[Exercise instructions]
Give only the number of lines in the records below that contain the word "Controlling".

[Records provided]
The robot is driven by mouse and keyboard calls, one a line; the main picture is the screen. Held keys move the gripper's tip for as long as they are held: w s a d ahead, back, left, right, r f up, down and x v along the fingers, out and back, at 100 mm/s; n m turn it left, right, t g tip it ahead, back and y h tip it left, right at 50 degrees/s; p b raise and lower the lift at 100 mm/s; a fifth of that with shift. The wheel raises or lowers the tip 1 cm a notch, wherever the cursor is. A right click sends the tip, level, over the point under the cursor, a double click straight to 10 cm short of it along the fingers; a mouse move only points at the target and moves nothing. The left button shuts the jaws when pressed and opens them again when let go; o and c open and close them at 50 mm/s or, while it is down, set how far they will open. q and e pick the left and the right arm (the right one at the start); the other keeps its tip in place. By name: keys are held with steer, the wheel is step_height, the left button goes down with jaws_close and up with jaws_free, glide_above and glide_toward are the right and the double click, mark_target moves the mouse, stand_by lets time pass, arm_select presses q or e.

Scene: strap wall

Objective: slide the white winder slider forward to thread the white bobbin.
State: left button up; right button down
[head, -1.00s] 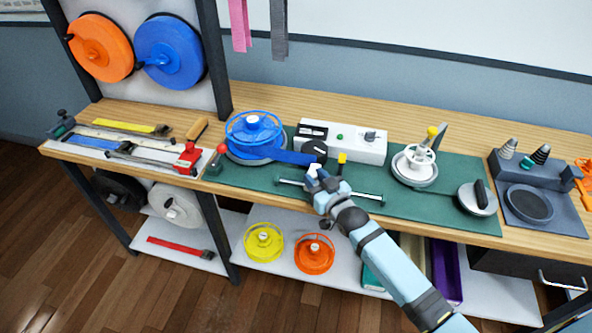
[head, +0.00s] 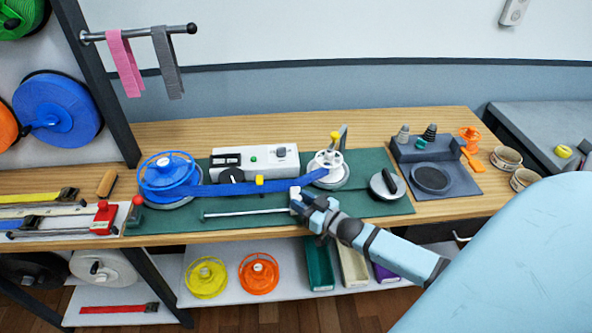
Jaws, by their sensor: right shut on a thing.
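The white slider (head: 295,193) sits at the right part of a thin metal rail (head: 245,213) at the front of the green mat. My right gripper (head: 301,200) is shut on it, and the fingers hide part of it. The white bobbin (head: 328,160) stands upright behind and to the right of the gripper, on a round grey base. A blue strap (head: 235,187) runs from the blue spool (head: 168,172) across the winder to the bobbin. Whether its end is inside the bobbin's slot I cannot tell. My left gripper is not in view.
A white control box (head: 270,163) with a black dial stands behind the strap. A black-handled round lid (head: 386,184) lies right of the bobbin, and a grey tray (head: 431,178) with cones lies further right. The red-knobbed tool (head: 137,203) stands at left.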

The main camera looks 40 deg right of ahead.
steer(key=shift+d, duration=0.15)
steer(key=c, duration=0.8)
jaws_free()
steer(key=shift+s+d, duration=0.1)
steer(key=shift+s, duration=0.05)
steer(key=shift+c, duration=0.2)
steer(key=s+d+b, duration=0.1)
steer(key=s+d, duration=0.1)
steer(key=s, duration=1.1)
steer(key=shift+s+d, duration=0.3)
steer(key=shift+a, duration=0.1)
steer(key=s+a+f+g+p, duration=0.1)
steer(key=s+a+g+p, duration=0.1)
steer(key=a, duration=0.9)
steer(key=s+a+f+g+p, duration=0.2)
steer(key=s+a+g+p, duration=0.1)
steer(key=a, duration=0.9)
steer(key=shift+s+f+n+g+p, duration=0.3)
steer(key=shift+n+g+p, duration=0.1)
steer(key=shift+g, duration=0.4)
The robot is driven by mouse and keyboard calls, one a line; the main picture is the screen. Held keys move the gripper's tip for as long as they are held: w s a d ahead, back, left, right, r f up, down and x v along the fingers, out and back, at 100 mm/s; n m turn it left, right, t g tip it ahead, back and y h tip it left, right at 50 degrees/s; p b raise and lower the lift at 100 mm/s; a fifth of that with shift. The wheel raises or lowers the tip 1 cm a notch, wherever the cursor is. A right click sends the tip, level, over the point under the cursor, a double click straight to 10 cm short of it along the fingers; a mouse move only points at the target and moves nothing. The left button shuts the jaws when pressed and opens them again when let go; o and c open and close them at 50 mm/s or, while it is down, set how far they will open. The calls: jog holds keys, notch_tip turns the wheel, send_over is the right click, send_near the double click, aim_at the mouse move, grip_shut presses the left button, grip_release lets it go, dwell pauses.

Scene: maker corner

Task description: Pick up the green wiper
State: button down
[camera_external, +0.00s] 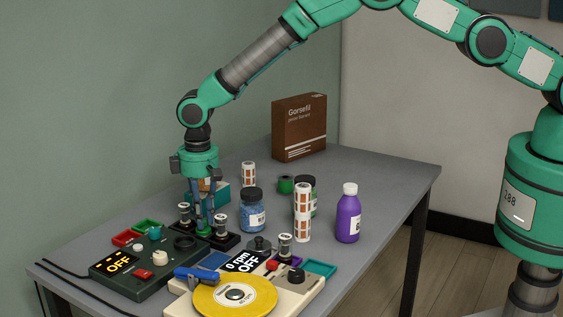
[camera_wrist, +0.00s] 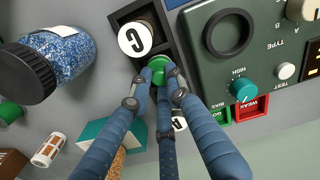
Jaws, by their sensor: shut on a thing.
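The green wiper (camera_wrist: 158,64) shows as a small green round thing between my fingertips in the wrist view. My gripper (camera_wrist: 157,82) has its blue fingers closed around it, over the middle of a black tray (camera_wrist: 172,43). In the external view, my gripper (camera_external: 204,224) points down at the tray, and a little green of the wiper (camera_external: 203,232) shows at its tips. The fingers hide most of the wiper. I cannot tell whether it is clear of the tray floor.
White-topped pieces marked C (camera_wrist: 136,38) and A (camera_wrist: 180,124) stand close on either side. A dark green control box (camera_external: 150,264), a blue-filled jar (camera_external: 251,213), a teal box (camera_external: 222,192) and a yellow-disc machine (camera_external: 235,295) crowd around. The table's far right (camera_external: 395,180) is clear.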

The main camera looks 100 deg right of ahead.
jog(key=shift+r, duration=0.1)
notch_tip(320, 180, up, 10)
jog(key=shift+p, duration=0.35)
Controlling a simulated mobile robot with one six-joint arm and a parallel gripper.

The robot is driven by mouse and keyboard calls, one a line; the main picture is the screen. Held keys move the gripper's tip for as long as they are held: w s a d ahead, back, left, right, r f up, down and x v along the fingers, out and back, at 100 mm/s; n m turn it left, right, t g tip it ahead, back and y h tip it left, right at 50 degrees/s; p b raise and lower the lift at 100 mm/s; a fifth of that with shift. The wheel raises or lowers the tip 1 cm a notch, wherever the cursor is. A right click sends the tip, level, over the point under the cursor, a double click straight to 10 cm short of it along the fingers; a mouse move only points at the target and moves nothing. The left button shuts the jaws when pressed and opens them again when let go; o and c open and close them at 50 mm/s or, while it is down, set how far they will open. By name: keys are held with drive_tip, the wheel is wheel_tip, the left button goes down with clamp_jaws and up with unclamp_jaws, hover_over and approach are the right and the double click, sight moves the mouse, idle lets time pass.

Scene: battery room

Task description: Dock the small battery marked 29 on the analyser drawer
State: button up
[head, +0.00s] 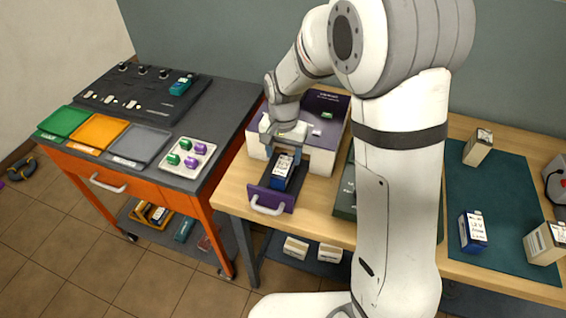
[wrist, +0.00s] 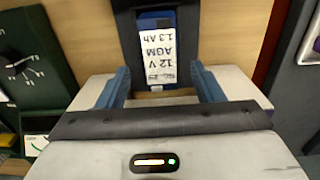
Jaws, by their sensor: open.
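A small dark blue battery with a white label (head: 283,170) stands in the pulled-out drawer (head: 257,195) of the analyser (head: 325,112). The drawer has a purple front and a pale handle. In the wrist view the battery (wrist: 158,52) shows a label reading 12 V 1.3 Ah AGM; I cannot read a number 29 on it. My gripper (head: 285,143) is over the back of the drawer, close to the battery. In the wrist view my gripper (wrist: 161,86) is open, its blue fingers spread wider than the battery, with nothing held between them.
A dark teal mat (head: 500,190) at right holds a blue battery (head: 472,231) and cream batteries (head: 478,147). An orange cart (head: 140,185) at left carries coloured trays and a pale tray of green and purple pieces (head: 188,158). A dark green tester (wrist: 35,65) stands beside the drawer.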

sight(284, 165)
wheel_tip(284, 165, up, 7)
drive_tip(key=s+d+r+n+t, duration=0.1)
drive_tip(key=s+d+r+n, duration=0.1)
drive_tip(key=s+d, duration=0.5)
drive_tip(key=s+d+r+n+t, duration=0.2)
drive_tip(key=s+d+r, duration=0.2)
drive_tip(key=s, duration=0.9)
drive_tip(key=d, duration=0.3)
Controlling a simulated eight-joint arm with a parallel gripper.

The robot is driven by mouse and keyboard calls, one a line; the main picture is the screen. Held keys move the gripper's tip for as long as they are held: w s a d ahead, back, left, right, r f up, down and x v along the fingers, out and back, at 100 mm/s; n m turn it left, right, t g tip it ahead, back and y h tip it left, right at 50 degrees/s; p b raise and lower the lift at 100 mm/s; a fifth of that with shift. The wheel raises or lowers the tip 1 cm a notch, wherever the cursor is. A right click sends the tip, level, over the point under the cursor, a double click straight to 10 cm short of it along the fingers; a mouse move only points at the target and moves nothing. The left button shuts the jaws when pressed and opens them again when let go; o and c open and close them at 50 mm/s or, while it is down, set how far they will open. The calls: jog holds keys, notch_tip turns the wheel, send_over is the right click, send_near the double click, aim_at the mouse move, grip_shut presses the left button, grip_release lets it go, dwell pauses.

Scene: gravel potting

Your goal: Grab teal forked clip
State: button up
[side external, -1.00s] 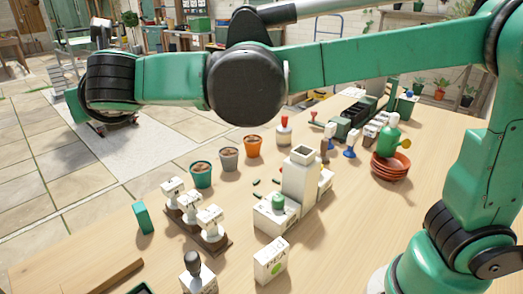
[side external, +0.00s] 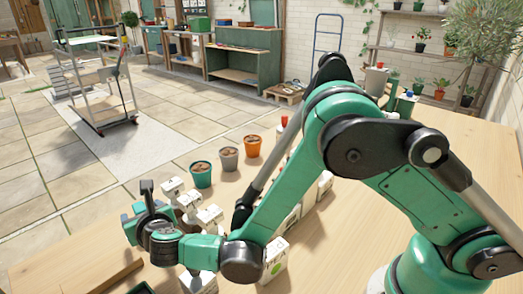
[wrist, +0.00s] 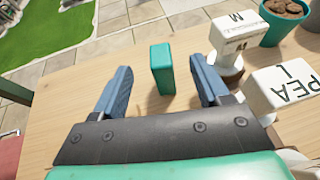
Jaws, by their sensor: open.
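In the wrist view a teal upright piece (wrist: 161,69), likely the teal forked clip, stands on the wooden table. It looks like a plain narrow block from here; I cannot see a fork. My gripper (wrist: 160,66) is open, with one blue-grey finger to the left of the piece and one to the right. The piece is apart from both fingers and appears a little beyond them. In the side view my gripper (side external: 148,205) is low over the table's left part, and my arm largely hides the piece there.
White labelled stamps stand close to the right finger, one marked M (wrist: 238,32) and one marked PEA (wrist: 283,92). Teal (side external: 201,174), grey (side external: 228,158) and orange (side external: 253,146) pots stand farther back. The table is clear left of the piece, with its edge beyond.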

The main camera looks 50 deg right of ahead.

[Exercise answer]
2